Ho iniziato questa mia nota con un dato che parla della riduzione costante della superficie viticola in Italia e nel Mediterraneo, per me allarmante, che, però, trova la soddisfazione di uno dei più importanti vitivinicoltori nonché presidente della storica Unione dei produttori, trasformatori e commercianti di vini in Italia.

Due punti di vista diversi, se non opposti, che spiegano le diverse responsabilità di chi ragiona sull’incasso e di chi, in questo caso io con tanti altri, pensa all’”Enotria Tellus”, cioè al Paese segnato ancora un po’ ovunque dalle vigne e, soprattutto, pensa a vedere come arricchire di passione i viticoltori e di paesaggi i nostri territori, per non perdere la sua fama di Paese del vino.

C’è da dire che se non si arresta il processo di un’ulteriore perdita di superficie viticola, che vuol dire non solo meno vigne, ma anche meno viticoltori e, presto, meno cantine, soprattutto cooperative, questa nostra Italia non sarà più il Paese del vino ma di un’altra cosa che, in questo momento non riesco a pensare quale e, comunque, non di una sua eccellenza agroalimentare.

In pratica territori sconquassati da una strategia che guarda solo al profitto per il profitto e che spiega anche la perdita di quel rapporto quotidiano con il vino a tutto vantaggio delle altre bevande, in particolare birra e soft drink come la Coca Cola che, non a caso, approfittando della situazione, sta entrando in tutte le case degli italiani con bottiglie da due litri che fanno pensare al bottiglione di vino di una volta.

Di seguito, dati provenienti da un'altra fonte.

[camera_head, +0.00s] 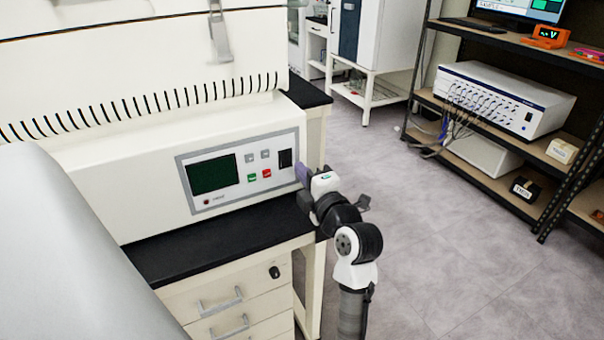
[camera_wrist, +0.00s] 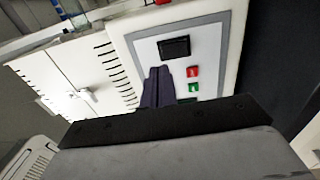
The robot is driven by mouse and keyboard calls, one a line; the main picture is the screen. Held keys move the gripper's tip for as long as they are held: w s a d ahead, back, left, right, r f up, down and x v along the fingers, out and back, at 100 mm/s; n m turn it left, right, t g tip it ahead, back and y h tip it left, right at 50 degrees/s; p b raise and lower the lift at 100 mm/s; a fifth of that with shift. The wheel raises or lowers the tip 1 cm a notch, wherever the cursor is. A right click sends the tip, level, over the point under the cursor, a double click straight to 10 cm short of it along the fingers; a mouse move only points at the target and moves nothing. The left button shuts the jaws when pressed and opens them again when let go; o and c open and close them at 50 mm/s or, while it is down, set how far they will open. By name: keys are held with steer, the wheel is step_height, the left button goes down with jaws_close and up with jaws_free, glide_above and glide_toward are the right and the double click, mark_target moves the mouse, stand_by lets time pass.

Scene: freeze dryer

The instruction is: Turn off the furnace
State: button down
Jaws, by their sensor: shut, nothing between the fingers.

E questo succede oggi, quando è più facile avere un buon rosso, bianco o rosato, a un prezzo concorrenziale con le altre bevande, ciò che porta, attraverso un’attenta comunicazione e, soprattutto, una controinformazione, a ridare al vino il suo posto al centro della tavola per continuare a raccontare tutti i giorni la cultura del vino.

Per esempio far sapere che il vino, un bicchiere, grazie ai suoi componenti fa bene se bevuto ogni giorno per accompagnare il pranzo e la cena, diversamente dalle bevande più reclamizzate che creano problemi alla salute e ciò è dimostrato dai dati come quelli che parlano di un aumento dei casi di diabete.

Senza la cultura che la quotidianità della tavola riesce a raccontare anche i grandi vini, nel corso del tempo, rischiano, diversamente dai profitti che troveranno presto altre destinazioni da parte di chi non ritiene più il vino un buon investimento.

Ciò fa pensare che non c’è la casualità nei risultati sopra esposti ma precise strategie che seguono la logica di un sistema in crisi per chi lavora o invecchia e non per chi investe che, proprio in questo periodo, realizza utili impensati nel passato. Strategie che vengono da lontano e che, in presenza di una politica che non governa ma lascia al profitto questo suo preciso compito e con il vino portato a essere sempre più solo una bevanda d’elite, il rischio è quello di un futuro incerto per questa nostra nobile bevanda, che ha saputo sempre appagare il re come il popolo.

A pagare, come sempre, saranno i territori e i viticoltori e, anche, i consumatori che, da un bicchiere di vino pranzo e a cena, potevano ricavare una buona dose di salute e di benessere.